I decided to set it on Regina, a world that I've done a good deal of work detailing. I've come up with a quite ingenious set of clues, if I may be allowed to be immodest. The problem is, though, that the locations for these clues are various museums and document archives rather than ruined cities deep in jungles infested with wild animals, greedy pirates, savage headhunters, and fanatical idol-worshippers. The closest I come to anything like that is a tropical tourist paradise that used to be a pirate hideout 600 years ago.

So I need some adventures to spice up the various encounters. I can probably do something about the difficulties of getting access to the documents at least once, but I don't want to turn the whole thing into another Exit Visa.

Any ideas?


Hans
 
Last edited:
A rival/competing group that's also on the trail is one way to spice things up.

Also, guardians of the secret/treasure would be a series of good encounters, especially if they do not wish the secret to be uncovered.

In both instances, the other groups could use shady tactics, releasing of dangerous animals to impede the searchers, the setting of traps, spreading or mis-information and deception, and in the final confrontation, outright violence.

Hope that helps.

Rich
 
A rival/competing group that's also on the trail is one way to spice things up.

Also, guardians of the secret/treasure would be a series of good encounters, especially if they do not wish the secret to be uncovered.

Hope that helps.

It does, which is a bit strange since I had already considered and rejected the idea of rival treasure hunters. But while reading your post two separate ideas for rivals popped into my head.

Funny how the mind works.


Hans
 
And at the end they come upon a large, fun loving party, who are drinking and having a good old time.

Turns out the clue they have been uncovering are for a scavenging hunt party put on by the local Baron of the area. It has been planned for years and ongoing for the last month (if planet bound, 3 months if systems are involved).

:)

Dave Chase
 
What is the treasure they're eventually seeking? Other than the standard jewels, credits, technology, etc., you could develop a host of other possibilities.
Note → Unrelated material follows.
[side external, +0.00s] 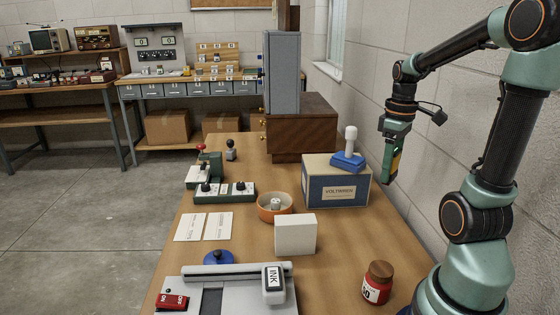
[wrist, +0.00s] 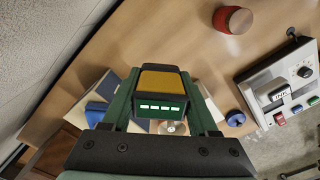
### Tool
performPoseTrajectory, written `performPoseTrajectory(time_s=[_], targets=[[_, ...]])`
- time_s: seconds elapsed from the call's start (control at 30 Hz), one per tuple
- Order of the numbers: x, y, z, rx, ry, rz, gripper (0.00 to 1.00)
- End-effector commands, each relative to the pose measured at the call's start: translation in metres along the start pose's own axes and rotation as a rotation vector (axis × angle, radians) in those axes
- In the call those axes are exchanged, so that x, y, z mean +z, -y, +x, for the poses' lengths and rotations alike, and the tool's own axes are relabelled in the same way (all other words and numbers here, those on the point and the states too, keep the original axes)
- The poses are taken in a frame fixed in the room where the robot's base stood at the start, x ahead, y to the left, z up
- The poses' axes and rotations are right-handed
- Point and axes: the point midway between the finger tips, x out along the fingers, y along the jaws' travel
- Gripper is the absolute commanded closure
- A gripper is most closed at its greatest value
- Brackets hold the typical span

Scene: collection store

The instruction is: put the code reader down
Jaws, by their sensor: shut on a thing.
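The code reader (wrist: 160,88) has a yellow-orange top, a dark body and a lit row of small pale bars on its face. It sits between the two green fingers of my gripper (wrist: 161,102) in the wrist view, and the gripper is shut on it. In the side view my gripper (side external: 391,160) hangs at the right, near the wall, pointing down. A yellow patch of the reader shows there; most of it is hidden by the finger. It appears to be held above the table (side external: 350,255), to the right of the voltmeter box (side external: 352,193).
A blue-based, white-handled thing (side external: 349,160) stands on the voltmeter box. A white box (side external: 295,235), an orange bowl (side external: 274,214) and a red jar (side external: 376,287) stand on the table. A grey INK device (side external: 235,290) is in front. Bare wood lies between white box and jar.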

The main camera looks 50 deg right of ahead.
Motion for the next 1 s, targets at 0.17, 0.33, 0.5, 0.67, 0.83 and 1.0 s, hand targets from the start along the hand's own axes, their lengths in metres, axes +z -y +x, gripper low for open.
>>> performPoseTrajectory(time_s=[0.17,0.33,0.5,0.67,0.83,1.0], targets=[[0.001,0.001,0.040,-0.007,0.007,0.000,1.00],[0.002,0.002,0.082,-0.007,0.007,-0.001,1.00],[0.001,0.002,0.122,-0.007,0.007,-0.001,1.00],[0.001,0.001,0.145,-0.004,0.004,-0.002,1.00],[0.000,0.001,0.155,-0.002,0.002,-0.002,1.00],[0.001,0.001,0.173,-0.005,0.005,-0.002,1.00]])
The treasure/knowledge the hunt leads to could provide a host of possible problems/rivals/locations:

-A holo/data crystal with missing/hidden stellar data (a lanthanum find? an unlisted/unknown Ancient site? A hidden base for survivors of the disbanded Order of the White Star? A secret, unknown to almost everyone jump route across the Great Rift?)
-Clues to the actual identity of some notorious individual in Imperial history, recent or ancient (what? Duke so-and-so was actually a Zhodani mole?!) :oo:
-Or perhaps it IS just a baron's party idea, and the party accidentally found clues meant for one of the involved groups... And it's all being recorded (secretly) for a local/regional "reality holovid" series, with the player group being the new, sudden 'stars' of the series... :rofl:
 
What is the treasure they're eventually seeking?

[Most of the following is non-canonical but, I hope, canon-compatible.]

Regina was settled in 75 by a order of nuns known as the Sisters of St. Regina who emigrated from their original world of Aiere (Core 1108) due to persecution. They brought along a group of devout lay people to support them in their new home. The sisters left it to the colonists to figure out the details of how to organize themselves as long as they provided for the upkeep of the abbey. This worked as long as the first generation of settlers were still dominant.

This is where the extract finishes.